The elements of the offence are set out in a number of cases and I refer by way of example to DPP v Foster (1999) 2 VR 643 at 652 per Winneke P.
In the Court of Appeal decision of Furze v Nixon, 2000 VSCA 149, delivered 21 August 2000, the Court of Appeal said at paragraph 32 –
"But an offence against s.49(1)(f) is quite different. Unlike s.49(1)(b), paragraph (f)(i) does not refer, relevantly, to the concentration of alcohol in the blood; the offence is constituted directly by the indication given by the machine (albeit as to blood alcohol concentration) – and no more than that; see Meeking v Crisp, Bracken v O'Sullivan, R v Williams, Thompson v Judge Byrne. (We are putting aside paragraph (f)(ii) which requires that the concentration of alcohol indicated by the machine 'was not due solely to the consumption of alcohol after driving' et cetera; or as was said earlier it is not presently relevant.) Under paragraph (f)(i), one must show that within three hours after driving, the driver furnished a sample of breath for analysis by a breath analysing instrument and that 'the result of the analysis as recorded or shown by the breath analysing instrument indicated' the presence of 'more than the prescribed concentration of alcohol' in the blood. The actual concentration of alcohol present in the blood is irrelevant; the criterion of criminality under s.49(1)(f) is quite different, as the High Court pointed out in Thompson."

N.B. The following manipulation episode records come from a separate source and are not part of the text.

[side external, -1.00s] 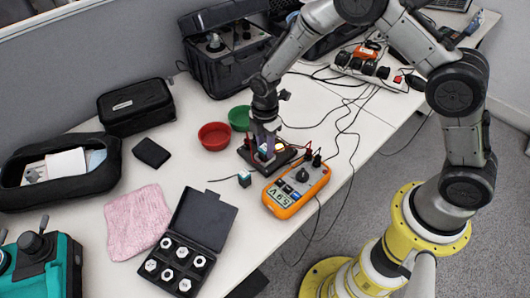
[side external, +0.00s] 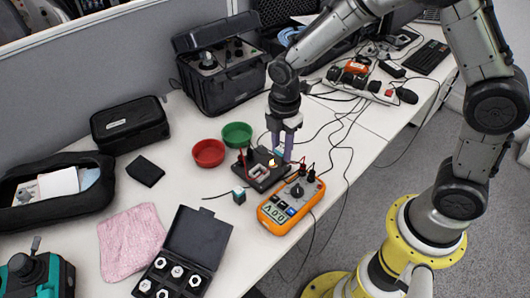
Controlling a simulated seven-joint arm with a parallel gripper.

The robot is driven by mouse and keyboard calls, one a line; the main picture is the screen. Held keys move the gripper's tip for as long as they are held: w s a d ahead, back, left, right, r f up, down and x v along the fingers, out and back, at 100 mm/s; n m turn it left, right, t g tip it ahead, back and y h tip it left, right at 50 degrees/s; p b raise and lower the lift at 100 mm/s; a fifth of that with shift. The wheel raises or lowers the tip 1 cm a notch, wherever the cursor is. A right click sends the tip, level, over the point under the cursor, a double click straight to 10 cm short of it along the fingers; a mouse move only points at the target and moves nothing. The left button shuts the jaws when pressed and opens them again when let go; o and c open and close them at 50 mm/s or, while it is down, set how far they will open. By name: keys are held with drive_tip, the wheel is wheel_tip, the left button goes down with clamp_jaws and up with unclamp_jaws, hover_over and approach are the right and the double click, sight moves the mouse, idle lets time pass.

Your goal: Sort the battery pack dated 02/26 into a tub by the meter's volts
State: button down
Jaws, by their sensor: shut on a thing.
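My gripper (side external: 280,156) is shut on a small bluish battery pack, mostly hidden between its purple fingers, just above and right of the black test stand (side external: 263,181). The stand's pale cradle looks empty. Another small dark pack with a teal top (side external: 239,196) and a wire lies on the table left of the meter. The orange meter (side external: 300,213) lies in front of the stand; its display looks like 0.0 V, seen at an angle. A red tub (side external: 208,153) and a green tub (side external: 237,135) stand behind the stand, both apparently empty. No date is legible.
An open black case of weights (side external: 197,236), a pink cloth (side external: 130,242) and a black block (side external: 145,171) lie to the left. A dark instrument case (side external: 220,75) stands behind the tubs. Cables (side external: 345,130) and a power strip (side external: 362,84) are at the right.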

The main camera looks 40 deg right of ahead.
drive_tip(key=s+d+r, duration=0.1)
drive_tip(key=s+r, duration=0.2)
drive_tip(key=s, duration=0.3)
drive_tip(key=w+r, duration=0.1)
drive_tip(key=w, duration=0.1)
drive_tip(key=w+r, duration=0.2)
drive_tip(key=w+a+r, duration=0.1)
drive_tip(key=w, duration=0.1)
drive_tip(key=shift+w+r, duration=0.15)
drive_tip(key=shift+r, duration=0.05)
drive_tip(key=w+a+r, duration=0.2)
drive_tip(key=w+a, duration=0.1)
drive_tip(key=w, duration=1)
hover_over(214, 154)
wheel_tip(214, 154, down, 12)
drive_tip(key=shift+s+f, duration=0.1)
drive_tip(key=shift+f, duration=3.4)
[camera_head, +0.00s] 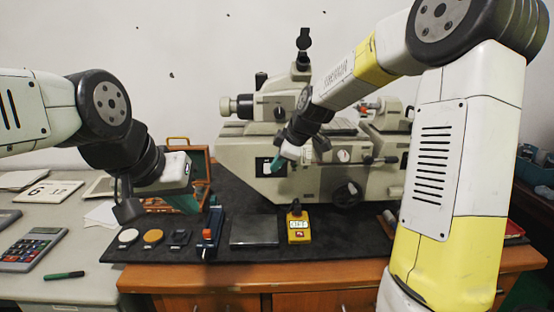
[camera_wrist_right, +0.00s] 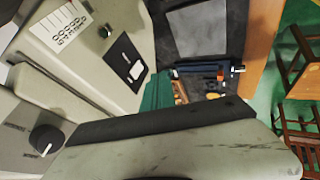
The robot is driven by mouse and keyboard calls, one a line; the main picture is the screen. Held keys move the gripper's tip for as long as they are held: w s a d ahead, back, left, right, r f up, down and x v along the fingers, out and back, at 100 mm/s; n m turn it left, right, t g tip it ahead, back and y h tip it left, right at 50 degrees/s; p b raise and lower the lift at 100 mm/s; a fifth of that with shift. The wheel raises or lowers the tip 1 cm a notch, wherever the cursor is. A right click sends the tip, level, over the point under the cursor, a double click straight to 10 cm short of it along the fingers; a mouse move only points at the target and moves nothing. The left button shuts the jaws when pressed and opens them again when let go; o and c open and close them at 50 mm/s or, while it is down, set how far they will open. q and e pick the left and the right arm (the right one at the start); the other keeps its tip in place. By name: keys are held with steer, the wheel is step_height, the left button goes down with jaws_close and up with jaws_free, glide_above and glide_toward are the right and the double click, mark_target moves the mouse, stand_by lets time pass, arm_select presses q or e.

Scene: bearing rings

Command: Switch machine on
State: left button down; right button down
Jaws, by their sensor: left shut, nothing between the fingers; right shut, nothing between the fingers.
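The beige machine (camera_head: 235,155) stands at the back of the black mat in the head view. A black switch panel (camera_head: 264,168) with a white part is on its front face. In the right wrist view the machine (camera_wrist_right: 70,75) fills the left side, and the panel (camera_wrist_right: 122,56) shows a white switch (camera_wrist_right: 135,70). My right gripper (camera_head: 277,164) is shut and empty, with its teal fingertips in front of or beside the panel; I cannot tell if they touch it. Its fingers (camera_wrist_right: 157,92) also show in the wrist view. My left gripper (camera_head: 190,204) is shut and empty over the mat's left part.
A wooden box (camera_head: 187,150) stands behind my left gripper. On the mat are small discs (camera_head: 153,236), a blue device (camera_head: 211,230), a dark plate (camera_head: 254,232) and a yellow gauge (camera_head: 299,227). A calculator (camera_head: 32,251) and green pen (camera_head: 64,275) lie at the left.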

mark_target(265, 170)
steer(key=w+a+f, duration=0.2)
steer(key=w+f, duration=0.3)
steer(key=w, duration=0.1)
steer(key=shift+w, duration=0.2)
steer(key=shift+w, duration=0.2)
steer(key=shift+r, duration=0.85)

The offence attaches to the consequences of the result of the recording by the breath analysing instrument.
Under s.55(4) the operator is obliged to give a signed certificate as soon as practicable after the sample is analysed containing prescribed particulars. Compliance with this sub-section is a condition precedent to the admissibility of the evidence of the concentration of alcohol indicated to be present in the blood of a person whose breath has been analysed by the instrument – see s.48(1) but is not a necessary element in the proof of an offence under s.49(1)(f).
In Furze v Nixon, supra, the Court of Appeal said at paragraph 41 –
"Thus, however it is approached, we think we must reject the argument of the appellant that the respondent had to prove compliance with s.55(4) before being able to rely upon the certificate in evidence, Exhibit 'A', on the prosecution of the appellant for an offence against s.49(1)(f). In our opinion compliance with s.55(4) was irrelevant on such a prosecution. If so, it cannot matter whether the certificate given to the appellant was or was not 'in the prescribed form' as mentioned in s.55(4) or, accordingly, that the certificate which was in evidence had not been compared by the operator or the informant with that which was given to the appellant."

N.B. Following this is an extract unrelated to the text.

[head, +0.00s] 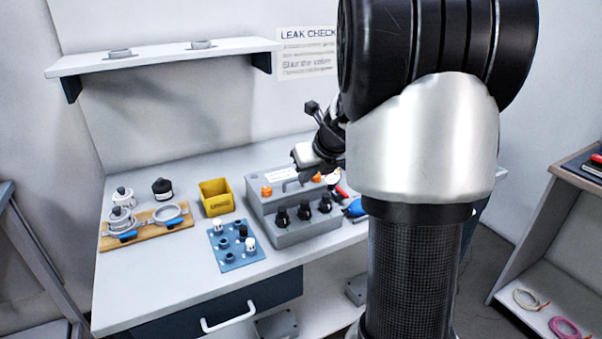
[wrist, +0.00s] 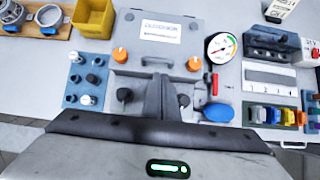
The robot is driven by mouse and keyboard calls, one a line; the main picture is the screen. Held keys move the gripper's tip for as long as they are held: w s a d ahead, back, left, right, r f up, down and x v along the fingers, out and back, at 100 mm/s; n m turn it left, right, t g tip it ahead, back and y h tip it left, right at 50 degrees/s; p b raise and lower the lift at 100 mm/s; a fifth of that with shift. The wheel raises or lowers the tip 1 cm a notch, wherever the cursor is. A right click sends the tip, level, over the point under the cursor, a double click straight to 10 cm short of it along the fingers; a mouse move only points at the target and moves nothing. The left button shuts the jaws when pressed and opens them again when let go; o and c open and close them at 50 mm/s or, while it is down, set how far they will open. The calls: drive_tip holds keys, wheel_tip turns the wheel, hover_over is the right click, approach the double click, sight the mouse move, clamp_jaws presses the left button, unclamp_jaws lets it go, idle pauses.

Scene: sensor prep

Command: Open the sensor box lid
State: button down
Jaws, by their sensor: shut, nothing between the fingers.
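A grey box (head: 292,232) with a sloped front stands on the white bench; I take it to be the sensor box. Its top panel has a white label, a low handle (wrist: 157,62) and two orange knobs (wrist: 120,55). The lid looks shut. Black knobs (head: 303,210) line its front. My gripper (head: 306,178) is above the box's back right part in the head view. In the wrist view my gripper (wrist: 160,80) is shut and empty, with its fingertips just below the handle in the picture. I cannot tell whether they touch it. The fingers hide part of the front.
A blue plate with fittings (head: 236,246), a yellow bin (head: 216,198) and a wooden board with clamps (head: 108,242) stand left of the box. A round gauge (wrist: 220,47), a blue bulb (wrist: 218,113) and a rack of coloured parts (wrist: 275,116) lie to its right.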

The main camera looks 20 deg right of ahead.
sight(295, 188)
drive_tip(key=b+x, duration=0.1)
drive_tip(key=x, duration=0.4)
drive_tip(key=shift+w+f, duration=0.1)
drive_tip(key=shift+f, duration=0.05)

Section 58(2) of the Act makes the certificate produced by the machine admissible in evidence and subject to notice being given by the accused person or the informant adducing evidence to explain any fact or matter in the certificate, is conclusive proof of the facts and matters contained in it and other matters – see s.58(2), s.58(2D), s.58(2E).

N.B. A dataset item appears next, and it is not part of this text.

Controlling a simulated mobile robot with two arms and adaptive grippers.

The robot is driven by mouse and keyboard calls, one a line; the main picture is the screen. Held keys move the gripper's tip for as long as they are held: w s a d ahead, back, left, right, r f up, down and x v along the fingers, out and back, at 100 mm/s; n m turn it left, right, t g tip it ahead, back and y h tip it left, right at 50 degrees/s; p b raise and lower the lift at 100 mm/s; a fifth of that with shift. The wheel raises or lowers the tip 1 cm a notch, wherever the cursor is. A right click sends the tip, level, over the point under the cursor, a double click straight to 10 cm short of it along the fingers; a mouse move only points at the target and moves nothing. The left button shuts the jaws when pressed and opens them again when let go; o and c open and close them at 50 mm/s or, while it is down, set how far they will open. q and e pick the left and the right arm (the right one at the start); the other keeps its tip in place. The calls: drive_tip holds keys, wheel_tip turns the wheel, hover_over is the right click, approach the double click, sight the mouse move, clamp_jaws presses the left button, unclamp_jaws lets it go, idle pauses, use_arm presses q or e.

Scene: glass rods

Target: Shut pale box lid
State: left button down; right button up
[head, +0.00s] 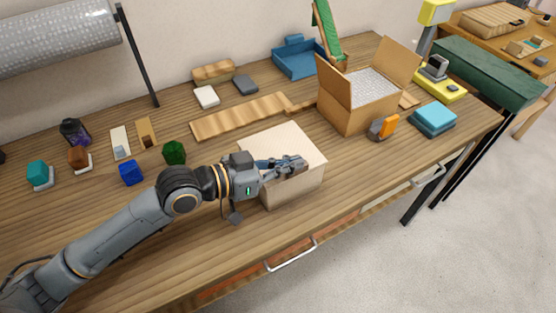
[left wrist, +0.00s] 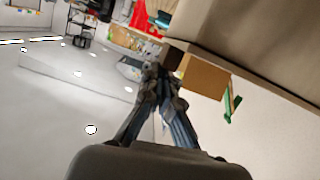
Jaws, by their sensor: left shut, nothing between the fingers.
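The pale box (head: 298,188) stands near the front edge of the wooden table, in the middle of the head view. Its cream lid (head: 283,138) lies over the top and looks flat or nearly flat. I cannot tell whether a small gap is left under it. My left gripper (head: 303,164) is shut and empty, with its fingers lying over the front part of the lid and hiding some of it. Whether they touch it is unclear. In the left wrist view the shut fingers (left wrist: 160,78) point away from the camera. My right gripper is not in view.
An open cardboard box (head: 347,104) with bubble wrap stands to the right, beside an orange tape dispenser (head: 388,125) and blue stack (head: 433,118). A wooden board (head: 238,116) lies behind. Blue (head: 132,173) and green (head: 175,152) blocks sit left, close to my arm.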

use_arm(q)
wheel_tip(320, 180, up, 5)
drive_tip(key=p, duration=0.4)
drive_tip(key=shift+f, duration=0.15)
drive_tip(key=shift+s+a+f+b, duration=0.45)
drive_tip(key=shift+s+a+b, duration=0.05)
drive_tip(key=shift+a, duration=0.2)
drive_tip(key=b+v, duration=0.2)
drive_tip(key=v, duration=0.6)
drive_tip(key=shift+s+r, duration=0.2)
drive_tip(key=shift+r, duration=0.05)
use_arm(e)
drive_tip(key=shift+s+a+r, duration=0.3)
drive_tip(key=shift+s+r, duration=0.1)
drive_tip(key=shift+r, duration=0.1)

In a prosecution under s.49(1)(f) the certificate of analysis is not an ingredient of the offence but is merely a means of proving the ingredients of the offence.
In Furze v Nixon, supra, the Court of Appeal said at paragraph 10 –
"As for the rest of s.49(1)(f), we draw attention to the fact it makes no mention of any certificate of analysis as such and, as will be seen, the certificate which is central to the questions reserved by way of this case stated is purely evidential. At least as written, the offence created by s.49(1)(f) is independent of any certificate. So far as presently relevant, the offence depends only upon 'the result of the analysis as recorded or shown by a breath analysing instrument': nothing more and nothing less."
(Emphasis added).
The particulars which must be contained in the certificate were prescribed and are found in the Road Safety (General) Regulations 1999.
Regulation 203 provides –
"A certificate under s.55(4) of the Act must, in addition to the matters referred to in that section, contain the following prescribed particulars –
(a)…
(b)…
(c)…
(d)the name and date of birth of the person whose breath is analysed; and"
All told, there are eight categories of prescribed particulars. There is no provision that the particulars have to be accurate. Both sections 55(4) and 58(2) require the certificate to contain the prescribed particulars but neither require that the particulars be accurate. The requirement is that the document purports "to be a certificate containing the prescribed particulars". In Houston v Harwood (1975) VR 698 Gowans J dealing with the same question in respect of the then legislation stated at p.702 –
"In regard to this matter, it is with the nature of the matter set out and its form and not the truth or accuracy of what is set out, that the requirement is concerned."
In that case an error was made on the certificate in respect of the defendant's name. His Honour held that the certificate was admissible.
Admission or not?
The certificate concerning the appellant contained all the particulars required by the regulation including his date of birth.
It is clear on the evidence that an error was made in relation to the notation of the year of birth and that the error was corrected by the operator and initialled by him before handing the certificate to the appellant.
The operator did not alter anything that was written on the certificate produced by the instrument. He added in handwriting two figures which had the effect of changing the year of birth from "19" to "1955". As produced by the instrument and in context, the certificate indicated the year of birth date as 1919.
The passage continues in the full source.